You can’t say you weren’t warned. Cyril Pedrosa’s Three Shadows (First Second) opens with a beautifully sad poem by Deborah Garrison, and the creator’s biography announces that the book was “born out of the agony of watching his close friends’ child die very young.” It’s a bit of an over-preparation, as Pedrosa frames that tragedy as a parable and illustrates it in a friendly, fanciful style.
He also avoids some pitfalls common to both the material and his approach to it. The central message of this kind of story – that the death of a child is hard to accept – is so obvious that it doesn’t even need to be argued. How, then, do you move your audience beyond simply prodding their shared anxieties and commonly held values? And when you dress that tragedy as a fable, how do you avoid flattening the experience even further?
Pedrosa manages by giving specificity to the family’s dynamic. They aren’t just Father, Mother, and Child. Louis, Lise and Joachim have routines and private jokes, and Pedrosa gives their life on a farm in the countryside easy, believable warmth. I liked them individually and as a unit before I was drawn into their misfortunes. That makes a difference, though the effect is more fleeting than it should be.
Anyway, the plot: one day, Joachim sees three shadowy riders on the hill near their house. They fill him with anxiety that transfers to his parents as the shadows appear again and again. Louis goes into defense mode, and Lise tries to find out why the shadows have come. When she learns the answer, the parents experience a philosophical divide. Lise would like to cherish whatever time Joachim has left, but Louis panics and tries to take his son into hiding.

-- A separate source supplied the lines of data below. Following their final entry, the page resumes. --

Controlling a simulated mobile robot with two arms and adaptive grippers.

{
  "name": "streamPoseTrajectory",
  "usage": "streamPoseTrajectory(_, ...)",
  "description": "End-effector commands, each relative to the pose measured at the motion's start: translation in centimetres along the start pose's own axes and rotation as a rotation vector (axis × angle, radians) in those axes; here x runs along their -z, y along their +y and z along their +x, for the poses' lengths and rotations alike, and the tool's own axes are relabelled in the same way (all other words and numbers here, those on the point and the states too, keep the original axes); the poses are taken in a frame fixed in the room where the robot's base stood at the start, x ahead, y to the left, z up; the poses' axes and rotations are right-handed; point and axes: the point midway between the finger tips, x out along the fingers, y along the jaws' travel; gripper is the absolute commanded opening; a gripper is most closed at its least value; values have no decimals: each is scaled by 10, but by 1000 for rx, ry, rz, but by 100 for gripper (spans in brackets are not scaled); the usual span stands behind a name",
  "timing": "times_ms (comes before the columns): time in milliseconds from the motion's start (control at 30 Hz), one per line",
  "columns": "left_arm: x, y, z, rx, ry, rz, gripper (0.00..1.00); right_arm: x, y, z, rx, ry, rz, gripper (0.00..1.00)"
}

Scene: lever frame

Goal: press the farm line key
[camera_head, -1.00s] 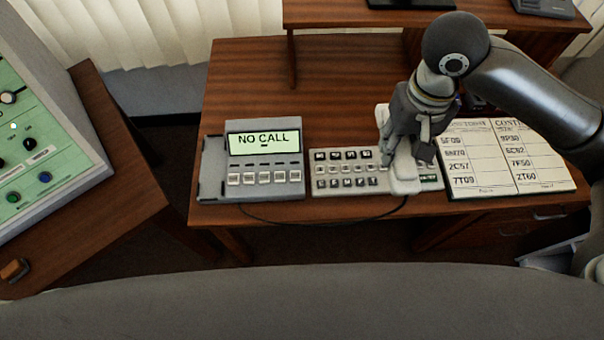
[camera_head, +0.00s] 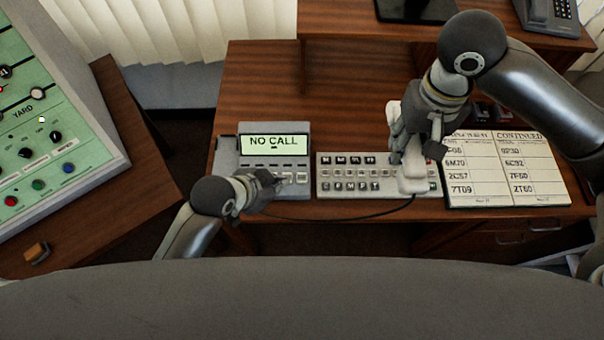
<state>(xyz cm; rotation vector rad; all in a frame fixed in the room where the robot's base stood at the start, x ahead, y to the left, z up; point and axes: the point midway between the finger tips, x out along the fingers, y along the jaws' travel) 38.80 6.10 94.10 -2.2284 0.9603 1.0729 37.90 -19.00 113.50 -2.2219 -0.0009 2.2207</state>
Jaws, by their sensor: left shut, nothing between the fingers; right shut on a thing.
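I cannot read which key is the farm line key. My left gripper (camera_head: 271,183) is shut and empty at the front of this unit, over its key row, and hides the left keys. I cannot tell whether it touches one. My right gripper (camera_head: 415,158) is shut on a white handset (camera_head: 412,186), upright at the right end of the key panel.
The grey key panel (camera_head: 348,186) has rows of small keys. A two-page code list (camera_head: 510,172) lies to its right. A dark cable (camera_head: 350,216) runs along the desk's front. A green control panel (camera_head: 45,150) stands at left on a separate wooden desk.

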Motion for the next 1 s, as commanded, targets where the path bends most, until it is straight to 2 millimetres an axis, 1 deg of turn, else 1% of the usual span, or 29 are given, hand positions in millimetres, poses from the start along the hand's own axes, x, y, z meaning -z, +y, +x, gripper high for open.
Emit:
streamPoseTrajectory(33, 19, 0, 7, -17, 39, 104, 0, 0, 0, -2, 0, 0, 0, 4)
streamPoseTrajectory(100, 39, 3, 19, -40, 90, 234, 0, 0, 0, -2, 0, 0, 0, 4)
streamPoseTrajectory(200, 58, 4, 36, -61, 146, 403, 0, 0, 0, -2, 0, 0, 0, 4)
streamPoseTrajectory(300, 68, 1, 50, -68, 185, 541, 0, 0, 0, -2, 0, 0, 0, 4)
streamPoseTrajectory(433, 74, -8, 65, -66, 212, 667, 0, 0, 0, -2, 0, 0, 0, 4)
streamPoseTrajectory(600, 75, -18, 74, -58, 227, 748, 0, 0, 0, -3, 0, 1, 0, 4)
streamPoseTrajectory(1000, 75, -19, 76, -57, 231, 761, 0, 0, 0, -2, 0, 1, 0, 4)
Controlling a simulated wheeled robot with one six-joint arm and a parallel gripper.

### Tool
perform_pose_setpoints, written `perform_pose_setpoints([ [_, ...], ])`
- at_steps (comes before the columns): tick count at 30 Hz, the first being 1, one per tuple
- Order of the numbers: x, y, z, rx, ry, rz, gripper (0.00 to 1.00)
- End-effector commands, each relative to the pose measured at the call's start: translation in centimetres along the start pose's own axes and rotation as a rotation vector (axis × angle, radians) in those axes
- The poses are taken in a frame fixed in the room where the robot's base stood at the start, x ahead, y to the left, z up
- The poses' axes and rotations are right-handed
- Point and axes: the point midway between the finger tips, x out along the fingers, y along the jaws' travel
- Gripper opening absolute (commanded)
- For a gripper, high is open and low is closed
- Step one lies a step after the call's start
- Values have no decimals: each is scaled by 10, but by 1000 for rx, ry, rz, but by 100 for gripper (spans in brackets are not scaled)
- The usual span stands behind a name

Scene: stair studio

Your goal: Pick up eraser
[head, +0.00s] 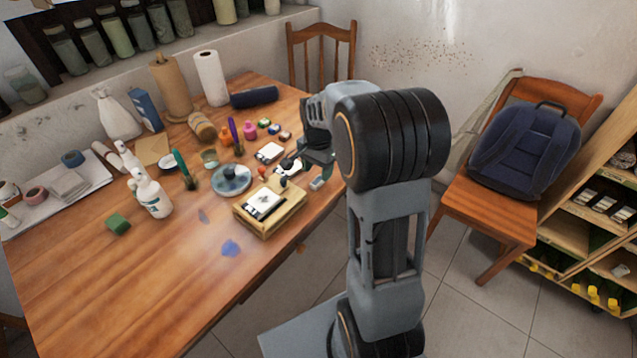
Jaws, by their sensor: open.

That argument – mournful acceptance versus a likely futile fight against the inevitable – could have made for a fascinating comic all on its own. I’m not sure that the book benefits from Pedrosa’s choice to focus on the father’s resistance. It marginalizes Lise, and it’s impossible to not resent Louis for robbing her of the scant time she has left with her son. Pedrosa is clearly conscious of that result, but I’m never fully persuaded that Louis did what he had to do or that the sequences that follow are sufficient compensation for Lise’s absence from the narrative.
When the book takes that turn, Louis’s struggle becomes a sort of ambient backdrop for treachery and disaster that never fully connect with the more compelling themes that Pedrosa established earlier. These sequences are beautifully drawn, and they have emotional punch, but they didn’t cohere into a whole story for me. Pedrosa is a marvelously skilled illustrator and a potent storyteller moment to moment; no chapter of Three Shadows is anything close to a waste of time, but the last half of the book never becomes the transforming quest that seemed to have been intended. It just confirms that Lise was right all along, but it never rewards her for that.
(This review is based on a complimentary copy provided by the publisher.)